(Robot tool calls)

§

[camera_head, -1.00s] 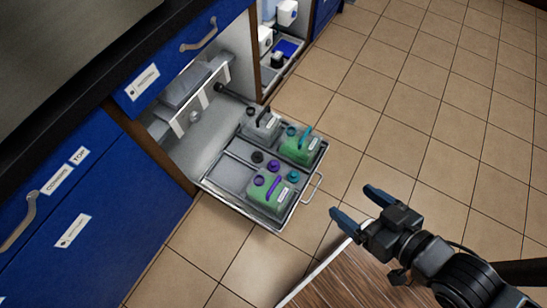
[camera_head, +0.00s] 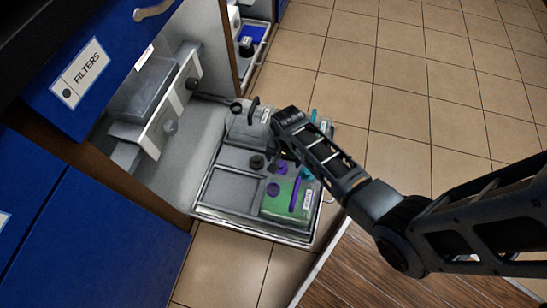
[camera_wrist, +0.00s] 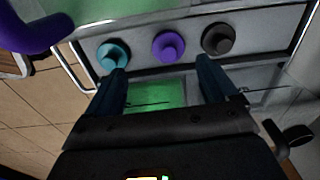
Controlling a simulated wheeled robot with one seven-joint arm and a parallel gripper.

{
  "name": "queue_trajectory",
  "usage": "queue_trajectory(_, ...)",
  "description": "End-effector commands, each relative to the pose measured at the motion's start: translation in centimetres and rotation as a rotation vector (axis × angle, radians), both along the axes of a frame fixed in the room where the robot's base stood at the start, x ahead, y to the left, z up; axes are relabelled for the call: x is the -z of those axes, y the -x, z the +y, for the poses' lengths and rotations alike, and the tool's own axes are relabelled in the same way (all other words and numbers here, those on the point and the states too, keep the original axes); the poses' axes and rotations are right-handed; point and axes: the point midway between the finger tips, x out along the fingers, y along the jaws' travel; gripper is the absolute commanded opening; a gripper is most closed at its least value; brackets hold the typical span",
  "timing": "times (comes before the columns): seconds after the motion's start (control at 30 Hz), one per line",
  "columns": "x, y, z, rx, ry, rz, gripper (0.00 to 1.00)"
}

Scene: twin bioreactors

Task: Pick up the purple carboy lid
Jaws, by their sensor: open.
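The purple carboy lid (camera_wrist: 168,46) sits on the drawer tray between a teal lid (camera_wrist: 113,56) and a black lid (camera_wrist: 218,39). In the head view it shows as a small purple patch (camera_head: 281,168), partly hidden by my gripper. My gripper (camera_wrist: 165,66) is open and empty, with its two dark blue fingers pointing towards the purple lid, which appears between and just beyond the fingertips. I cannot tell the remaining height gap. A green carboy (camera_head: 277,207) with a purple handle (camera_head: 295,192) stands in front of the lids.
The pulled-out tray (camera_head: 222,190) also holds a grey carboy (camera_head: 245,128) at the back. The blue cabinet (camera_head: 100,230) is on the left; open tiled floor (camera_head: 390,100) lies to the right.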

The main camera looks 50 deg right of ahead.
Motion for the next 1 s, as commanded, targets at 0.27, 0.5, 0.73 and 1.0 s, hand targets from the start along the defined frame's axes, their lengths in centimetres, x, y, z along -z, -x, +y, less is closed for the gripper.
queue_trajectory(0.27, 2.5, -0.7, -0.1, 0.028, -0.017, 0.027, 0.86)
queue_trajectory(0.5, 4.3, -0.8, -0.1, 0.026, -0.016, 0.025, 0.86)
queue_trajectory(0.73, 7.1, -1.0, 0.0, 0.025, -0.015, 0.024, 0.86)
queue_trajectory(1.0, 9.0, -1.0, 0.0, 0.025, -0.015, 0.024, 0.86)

§

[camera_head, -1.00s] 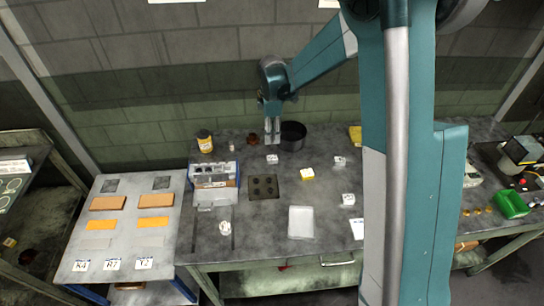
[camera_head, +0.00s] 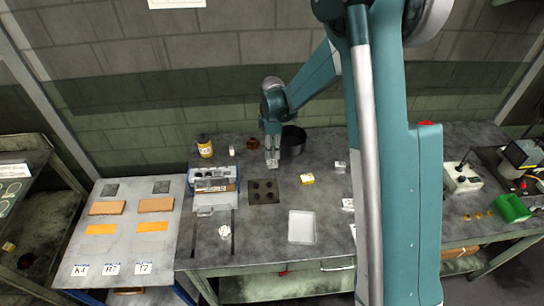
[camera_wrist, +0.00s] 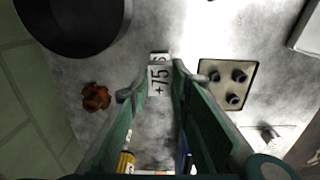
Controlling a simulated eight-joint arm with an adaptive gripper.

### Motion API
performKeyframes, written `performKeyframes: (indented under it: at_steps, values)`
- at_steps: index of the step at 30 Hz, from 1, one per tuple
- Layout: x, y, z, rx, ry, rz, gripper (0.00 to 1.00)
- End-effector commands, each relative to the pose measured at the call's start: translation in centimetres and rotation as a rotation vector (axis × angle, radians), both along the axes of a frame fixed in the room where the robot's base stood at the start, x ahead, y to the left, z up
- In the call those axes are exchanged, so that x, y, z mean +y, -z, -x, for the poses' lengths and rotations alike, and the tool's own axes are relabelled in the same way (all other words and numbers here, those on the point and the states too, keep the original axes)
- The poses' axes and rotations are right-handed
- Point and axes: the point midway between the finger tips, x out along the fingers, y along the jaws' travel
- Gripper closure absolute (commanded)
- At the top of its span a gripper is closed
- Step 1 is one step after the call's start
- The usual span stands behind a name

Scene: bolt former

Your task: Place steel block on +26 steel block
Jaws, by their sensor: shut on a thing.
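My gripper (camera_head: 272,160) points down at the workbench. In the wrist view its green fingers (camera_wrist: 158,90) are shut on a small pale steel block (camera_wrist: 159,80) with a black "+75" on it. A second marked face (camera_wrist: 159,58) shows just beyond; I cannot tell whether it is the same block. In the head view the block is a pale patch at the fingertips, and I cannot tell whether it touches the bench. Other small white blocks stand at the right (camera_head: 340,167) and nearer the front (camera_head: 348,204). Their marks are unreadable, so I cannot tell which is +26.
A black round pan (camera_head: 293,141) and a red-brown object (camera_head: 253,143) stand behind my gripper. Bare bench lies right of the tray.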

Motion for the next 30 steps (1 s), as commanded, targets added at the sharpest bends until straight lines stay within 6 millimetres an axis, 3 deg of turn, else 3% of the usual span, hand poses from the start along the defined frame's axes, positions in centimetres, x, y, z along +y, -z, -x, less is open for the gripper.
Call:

§

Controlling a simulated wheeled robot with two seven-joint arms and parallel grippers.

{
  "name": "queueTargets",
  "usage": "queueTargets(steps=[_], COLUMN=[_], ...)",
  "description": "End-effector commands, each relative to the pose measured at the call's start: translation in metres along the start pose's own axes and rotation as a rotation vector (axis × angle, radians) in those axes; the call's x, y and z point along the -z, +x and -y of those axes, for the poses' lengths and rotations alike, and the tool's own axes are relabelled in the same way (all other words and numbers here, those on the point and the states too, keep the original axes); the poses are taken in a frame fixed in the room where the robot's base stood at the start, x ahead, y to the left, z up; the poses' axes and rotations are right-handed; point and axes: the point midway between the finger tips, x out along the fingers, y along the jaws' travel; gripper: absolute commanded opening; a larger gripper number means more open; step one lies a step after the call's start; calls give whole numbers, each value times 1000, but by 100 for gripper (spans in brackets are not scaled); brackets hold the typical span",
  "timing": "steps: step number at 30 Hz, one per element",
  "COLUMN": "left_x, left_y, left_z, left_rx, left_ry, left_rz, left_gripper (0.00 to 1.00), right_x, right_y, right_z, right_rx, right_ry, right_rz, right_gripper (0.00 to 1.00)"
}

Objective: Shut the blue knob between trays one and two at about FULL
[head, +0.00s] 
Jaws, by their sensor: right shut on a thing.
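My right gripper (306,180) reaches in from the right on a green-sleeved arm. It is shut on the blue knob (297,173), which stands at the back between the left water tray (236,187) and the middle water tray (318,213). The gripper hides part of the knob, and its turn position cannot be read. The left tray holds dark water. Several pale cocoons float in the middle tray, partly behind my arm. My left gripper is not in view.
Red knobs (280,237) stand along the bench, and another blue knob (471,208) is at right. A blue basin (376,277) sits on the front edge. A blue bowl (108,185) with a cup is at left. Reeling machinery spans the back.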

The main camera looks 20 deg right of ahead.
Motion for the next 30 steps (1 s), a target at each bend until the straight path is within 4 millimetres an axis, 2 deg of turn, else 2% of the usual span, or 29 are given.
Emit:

§

Take each line containing the string "parallel" and copy it out.

- **The answer**
Controlling a simulated wheeled robot with one seven-joint arm and a parallel gripper.
Controlling a simulated wheeled robot with two seven-joint arms and parallel grippers.

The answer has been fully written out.